N° RG 18/02206 - N° Portalis DBVJ-V-B7C-KMLH







Monsieur [K] [L]

(bénéficie d'une aide juridictionnelle Totale numéro 2018/008064 du 26/04/2018 accordée par le bureau d'aide juridictionnelle de BORDEAUX)





c/



SASU SSP [Localité 8]

















Nature de la décision : AU FOND

















Grosse délivrée aux avocats le :



à :

Décision déférée à la Cour : jugement rendu le 29 mars 2018 (R.G. n°F 15/00620) par le Conseil de Prud'ho...

COUR D'APPEL DE BORDEAUX

CHAMBRE SOCIALE - SECTION B

--------------------------

ARRÊT DU : 18 JUIN 2020

(Rédacteur : Madame Emmanuelle LEBOUCHER, Conseillère)

PRUD'HOMMES

N° RG 18/02206 - N° Portalis DBVJ-V-B7C-KMLH

Monsieur [K] [L]

(bénéficie d'une aide juridictionnelle Totale numéro 2018/008064 du 26/04/2018 accordée par le bureau d'aide juridictionnelle de BORDEAUX)

c/

SASU SSP [Localité 8]

Nature de la décision : AU FOND

Grosse délivrée aux avocats le :

à :

Décision déférée à la Cour : jugement rendu le 29 mars 2018 (R.G. n°F 15/00620) par le Conseil de Prud'hommes - Formation de départage de BORDEAUX, Section Commerce, suivant déclaration d'appel du 16 avril 2018,

APPELANT :

Monsieur [K] [L]

de nationalité Française, demeurant [Adresse 1]

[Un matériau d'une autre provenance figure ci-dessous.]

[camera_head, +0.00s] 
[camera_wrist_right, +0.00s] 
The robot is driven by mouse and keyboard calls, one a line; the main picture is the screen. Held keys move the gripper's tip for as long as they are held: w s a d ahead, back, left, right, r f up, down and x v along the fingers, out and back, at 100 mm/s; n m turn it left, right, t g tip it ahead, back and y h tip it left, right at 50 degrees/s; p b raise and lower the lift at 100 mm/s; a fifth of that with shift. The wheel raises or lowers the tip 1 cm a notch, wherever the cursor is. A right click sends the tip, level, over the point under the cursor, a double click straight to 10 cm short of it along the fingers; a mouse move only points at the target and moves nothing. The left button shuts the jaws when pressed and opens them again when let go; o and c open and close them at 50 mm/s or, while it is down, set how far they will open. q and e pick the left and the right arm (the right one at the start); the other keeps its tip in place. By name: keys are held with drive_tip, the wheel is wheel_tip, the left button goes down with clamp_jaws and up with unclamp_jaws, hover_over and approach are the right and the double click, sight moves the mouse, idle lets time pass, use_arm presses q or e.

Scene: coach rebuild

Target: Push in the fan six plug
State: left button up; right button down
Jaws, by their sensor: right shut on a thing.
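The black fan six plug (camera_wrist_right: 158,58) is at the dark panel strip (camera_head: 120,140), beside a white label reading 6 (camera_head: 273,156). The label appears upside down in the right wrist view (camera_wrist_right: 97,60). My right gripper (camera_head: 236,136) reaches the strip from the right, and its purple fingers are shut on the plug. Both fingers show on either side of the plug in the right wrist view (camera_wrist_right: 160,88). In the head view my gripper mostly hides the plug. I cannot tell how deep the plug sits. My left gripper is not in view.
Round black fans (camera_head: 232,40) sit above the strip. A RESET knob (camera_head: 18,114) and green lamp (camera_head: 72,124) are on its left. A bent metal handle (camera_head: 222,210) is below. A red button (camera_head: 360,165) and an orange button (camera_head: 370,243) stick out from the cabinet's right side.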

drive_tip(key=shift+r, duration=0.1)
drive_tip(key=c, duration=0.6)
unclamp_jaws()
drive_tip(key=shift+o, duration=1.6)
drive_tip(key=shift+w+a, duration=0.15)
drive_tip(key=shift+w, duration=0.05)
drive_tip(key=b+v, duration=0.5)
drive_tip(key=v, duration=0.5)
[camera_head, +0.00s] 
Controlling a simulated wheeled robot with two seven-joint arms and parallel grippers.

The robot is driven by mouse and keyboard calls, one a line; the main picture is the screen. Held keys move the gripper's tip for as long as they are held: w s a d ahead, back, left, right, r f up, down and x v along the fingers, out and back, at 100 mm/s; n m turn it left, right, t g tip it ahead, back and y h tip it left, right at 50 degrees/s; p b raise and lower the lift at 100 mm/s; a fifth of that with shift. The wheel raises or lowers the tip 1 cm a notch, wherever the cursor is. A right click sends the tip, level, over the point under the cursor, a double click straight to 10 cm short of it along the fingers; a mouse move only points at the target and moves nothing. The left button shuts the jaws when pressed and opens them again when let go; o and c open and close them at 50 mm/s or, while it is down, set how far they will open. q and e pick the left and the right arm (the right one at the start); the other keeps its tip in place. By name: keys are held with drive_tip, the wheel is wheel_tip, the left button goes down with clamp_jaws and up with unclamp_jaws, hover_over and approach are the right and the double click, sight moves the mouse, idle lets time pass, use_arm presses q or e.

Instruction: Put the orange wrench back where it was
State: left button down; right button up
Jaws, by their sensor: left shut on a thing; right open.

représenté par Me Nadia CHEKLI, avocat au barreau de BORDEAUX

INTIMÉE :

SASU SSP [Localité 8] , venant aux droits de la société LES BOUTIQUES BONNE JOURNEE ,prise en la personne de son représentant légal domicilié en cette qualité au siège social, [Adresse 2]

N° SIRET : 53 4 7 04 770

représenté par Me Michel PUYBARAUD de la SCP MICHEL PUYBARAUD, avocat au barreau de BORDEAUX, avocat postulant, et par Me Kjell KIRKAM, avocat au barreau de PARIS, avocat plaidant

COMPOSITION DE LA COUR POUR LE DELIBERE :

Monsieur Eric Veyssière, président,

Monsieur Nicolas Duchatel, vice-président placé auprès de la première présidente,

Madame Emmanuelle Leboucher, conseillère,

L'affaire a été fixée à l'audience du 02 avril 2020 conformément aux dispositions de l'article 912 du code de procédure civile. Cette audience n'a pas eu lieu en raison de l'état d'urgence sanitaire. Il a été statué par procédure sans audience, sans opposition des parties, conformément aux dispositions de la loi n°2020-290 du 23 mars 2020 et de l'article 8 de l'ordonnnnce n° 304-2020 du 25 mars 2020.

ARRÊT :

- contradictoire

- prononcé publiquement par mise à disposition de l'arrêt au greffe de la Cour, les parties en ayant été préalablement avisées dans les conditions prévues à l'article 450 alinéa 2 du Code de Procédure Civile.

L'avis de mise en délibéré a été transmis aux parties le 2 juin 2020.

EXPOSE DU LITIGE

M. [L] a été embauché à compter du 23 septembre 1994 par la société C.R.C. (Compagnie de Restauration et Cafétarias) par contrat à durée indéterminée à temps partiel, en qualité d'employé polyvalent 1er échelon pour son établissement secondaire Tarte Julie situé dans le centre commercial Saint Christoly à [Localité 3].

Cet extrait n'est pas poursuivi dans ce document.